• _Brief_:
Extract the lines that carry the string "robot" from the listing.

==============================

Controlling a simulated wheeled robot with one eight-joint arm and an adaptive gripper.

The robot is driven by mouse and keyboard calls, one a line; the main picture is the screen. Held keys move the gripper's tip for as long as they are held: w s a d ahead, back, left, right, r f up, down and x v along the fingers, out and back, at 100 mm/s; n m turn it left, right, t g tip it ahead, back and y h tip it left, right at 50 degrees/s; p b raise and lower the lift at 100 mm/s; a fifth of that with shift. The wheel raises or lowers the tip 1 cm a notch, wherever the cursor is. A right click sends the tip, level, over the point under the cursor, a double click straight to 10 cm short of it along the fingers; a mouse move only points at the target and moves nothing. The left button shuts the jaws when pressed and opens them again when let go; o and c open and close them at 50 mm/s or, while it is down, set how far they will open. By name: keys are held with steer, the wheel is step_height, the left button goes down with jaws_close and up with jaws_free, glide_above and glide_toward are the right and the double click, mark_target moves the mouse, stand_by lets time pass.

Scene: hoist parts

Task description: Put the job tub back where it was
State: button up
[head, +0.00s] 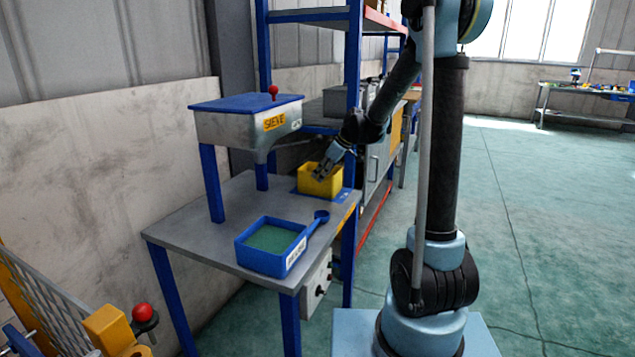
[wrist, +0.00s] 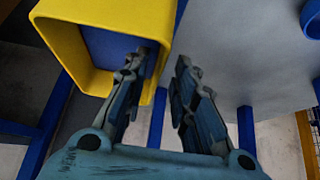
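The yellow tub (head: 321,186), taken as the job tub, stands at the far right corner of the grey metal table (head: 200,232), on a blue patch (head: 347,194). My gripper (head: 322,173) is at the tub, pointing down at it. In the wrist view the tub (wrist: 75,42) fills the upper left, with a blue inside. My gripper (wrist: 164,60) has its fingers apart there. The left finger overlaps the tub's opening and the right finger is outside it, with the right wall between them. A small gap shows beside the right finger; contact with the left finger cannot be told.
A metal sieve box (head: 245,122) with a blue lid and red knob stands on blue legs behind. A blue rack post (head: 352,60) rises beside the tub.

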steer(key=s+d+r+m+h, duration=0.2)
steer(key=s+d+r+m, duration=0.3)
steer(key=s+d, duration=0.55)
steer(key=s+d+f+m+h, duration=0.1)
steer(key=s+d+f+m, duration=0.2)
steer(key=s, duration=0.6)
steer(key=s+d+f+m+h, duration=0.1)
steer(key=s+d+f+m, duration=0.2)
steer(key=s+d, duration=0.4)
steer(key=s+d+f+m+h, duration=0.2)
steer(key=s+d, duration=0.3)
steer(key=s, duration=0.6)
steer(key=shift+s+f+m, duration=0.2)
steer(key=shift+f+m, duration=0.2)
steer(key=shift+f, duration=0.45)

==============================

• _Response to this exercise_:
Controlling a simulated wheeled robot with one eight-joint arm and an adaptive gripper.
The robot is driven by mouse and keyboard calls, one a line; the main picture is the screen. Held keys move the gripper's tip for as long as they are held: w s a d ahead, back, left, right, r f up, down and x v along the fingers, out and back, at 100 mm/s; n m turn it left, right, t g tip it ahead, back and y h tip it left, right at 50 degrees/s; p b raise and lower the lift at 100 mm/s; a fifth of that with shift. The wheel raises or lowers the tip 1 cm a notch, wherever the cursor is. A right click sends the tip, level, over the point under the cursor, a double click straight to 10 cm short of it along the fingers; a mouse move only points at the target and moves nothing. The left button shuts the jaws when pressed and opens them again when let go; o and c open and close them at 50 mm/s or, while it is down, set how far they will open. By name: keys are held with steer, the wheel is step_height, the left button goes down with jaws_close and up with jaws_free, glide_above and glide_toward are the right and the double click, mark_target moves the mouse, stand_by lets time pass.

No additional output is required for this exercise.